Both of Flores’ parents were employed by the city of Mexicali before they gained amnesty through the 1986 Immigration Reform and Control Act (IRCA) law, and the recession was felt deeply in Flores’ own intermediate family, extended family, and friends, just like it was felt by many valley residents.
“This project wants to show that the typical explanations of the recession in the region are limited, because they do not look at the history of economic policies in both the Mexicali and Imperial Valleys since the 1980s,” said Flores. “Rather than blaming immigrants for borrowing too much (money), or for not being educated enough, I want to suggest that there were larger forces compelling immigrants to live a life of credit dependency,” said Flores. He also wants to connect the Imperial Valley housing boom to a set of policies that become hidden when the media blames the borrower – particularly immigrants.

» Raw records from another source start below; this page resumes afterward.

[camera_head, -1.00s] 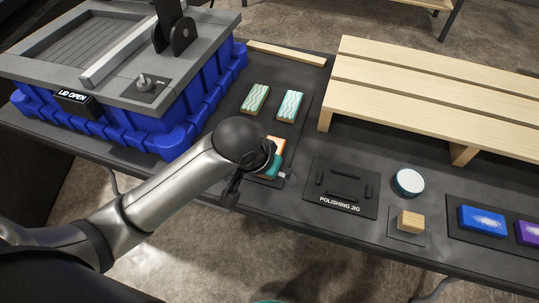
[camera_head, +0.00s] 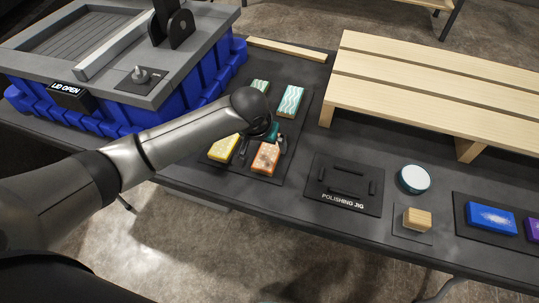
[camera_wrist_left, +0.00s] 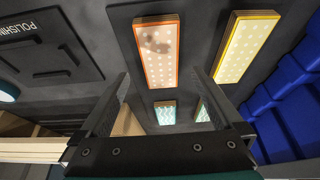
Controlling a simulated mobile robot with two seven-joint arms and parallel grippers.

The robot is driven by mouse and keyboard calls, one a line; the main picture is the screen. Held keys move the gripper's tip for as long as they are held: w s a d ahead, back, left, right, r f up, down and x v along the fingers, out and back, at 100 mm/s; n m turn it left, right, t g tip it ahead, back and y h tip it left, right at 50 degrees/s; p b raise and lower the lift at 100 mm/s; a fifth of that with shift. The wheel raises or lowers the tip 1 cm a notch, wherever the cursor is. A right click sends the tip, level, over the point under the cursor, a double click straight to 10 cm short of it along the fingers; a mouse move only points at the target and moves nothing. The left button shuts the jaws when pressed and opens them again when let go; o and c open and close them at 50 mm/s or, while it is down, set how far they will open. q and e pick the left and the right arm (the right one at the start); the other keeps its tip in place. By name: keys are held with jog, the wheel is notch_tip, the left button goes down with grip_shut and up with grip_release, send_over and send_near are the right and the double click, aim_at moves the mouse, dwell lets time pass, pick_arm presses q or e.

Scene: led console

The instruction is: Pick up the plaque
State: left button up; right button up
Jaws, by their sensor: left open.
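An orange-rimmed plaque (camera_head: 265,158) with pale dots and a brown smudge lies on the dark mat (camera_head: 288,158). A yellow plaque (camera_head: 223,148) lies left of it. Two green wavy plaques lie behind, one clear (camera_head: 290,100) and one partly hidden by my arm (camera_head: 260,86). My left gripper (camera_head: 263,146) is open and empty above the mat, just behind the orange plaque in the head view. In the left wrist view, the orange plaque (camera_wrist_left: 158,50) shows between and beyond the open fingers (camera_wrist_left: 159,76), and the yellow plaque (camera_wrist_left: 246,48) is to the right. My right gripper is not in view.
A polishing jig (camera_head: 345,187) lies right of the mat. Beyond it are a round white-topped tin (camera_head: 413,179), a wooden block (camera_head: 417,219) and a blue block (camera_head: 490,218). A slatted wooden rack (camera_head: 430,95) stands behind. A blue bin (camera_head: 215,90) with its grey top stands at left.

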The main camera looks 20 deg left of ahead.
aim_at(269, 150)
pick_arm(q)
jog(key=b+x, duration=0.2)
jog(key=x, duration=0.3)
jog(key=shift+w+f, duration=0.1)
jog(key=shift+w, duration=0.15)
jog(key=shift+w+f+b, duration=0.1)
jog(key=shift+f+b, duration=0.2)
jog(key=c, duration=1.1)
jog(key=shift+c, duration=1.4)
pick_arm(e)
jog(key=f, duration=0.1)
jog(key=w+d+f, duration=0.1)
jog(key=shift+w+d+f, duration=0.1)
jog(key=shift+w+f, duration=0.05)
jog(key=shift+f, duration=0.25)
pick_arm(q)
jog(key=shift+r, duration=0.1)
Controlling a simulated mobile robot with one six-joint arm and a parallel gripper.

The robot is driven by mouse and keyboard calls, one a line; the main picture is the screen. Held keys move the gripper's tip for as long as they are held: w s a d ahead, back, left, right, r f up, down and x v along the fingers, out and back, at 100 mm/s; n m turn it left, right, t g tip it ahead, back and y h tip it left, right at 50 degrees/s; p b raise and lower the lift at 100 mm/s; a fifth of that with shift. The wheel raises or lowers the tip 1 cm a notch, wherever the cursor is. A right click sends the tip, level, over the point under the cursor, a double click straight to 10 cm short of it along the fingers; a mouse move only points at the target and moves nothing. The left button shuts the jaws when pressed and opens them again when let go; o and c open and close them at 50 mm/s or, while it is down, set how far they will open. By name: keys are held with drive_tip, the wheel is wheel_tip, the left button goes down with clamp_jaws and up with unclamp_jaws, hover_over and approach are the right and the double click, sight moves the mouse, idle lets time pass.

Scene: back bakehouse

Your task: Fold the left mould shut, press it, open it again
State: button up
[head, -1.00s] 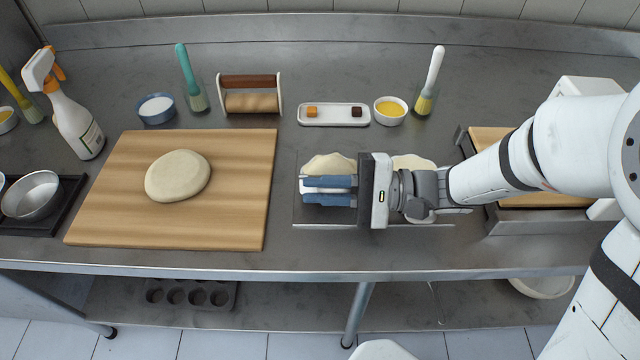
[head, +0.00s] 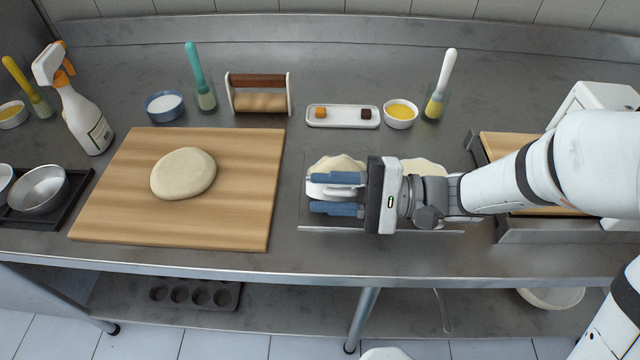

The journey to completing Flores’ project will not be necessarily an easy one and he won’t be able to do it alone, but it is something worthwhile to him.
“I think the best scholarly work is situated in personal experience. Good research is usually nuanced, it is difficult to do this without the instincts shared by personal experience,” said Flores.
Flores is planning on getting students from Imperial Valley College, San Diego State University Imperial Valley campus, and Universidad Autonoma de Baja California to participate and assist him in conducting interviews, organizing an art exhibit, running an interactive project website, and generating and distributing credit resources to showcase the different aspects of his “El Valle y la Recesion” project.
He said this project is fundamentally about collective knowledge production, and that this goal is only enriched by different perspectives.
Prior to attending UC Berkeley, Flores attended Imperial Valley College (IVC) where he was enrolled in both journalism courses taught there, various studio art classes, and even assisted in organizing an art gallery at IVC.
Flores believes the skills he acquired at IVC will translate well for his upcoming project by clearly reflecting what he will be working on in telling a story about the Mexicali and Imperial Valley residents – mostly Hispanics participants – on transnational history of credit-dependence.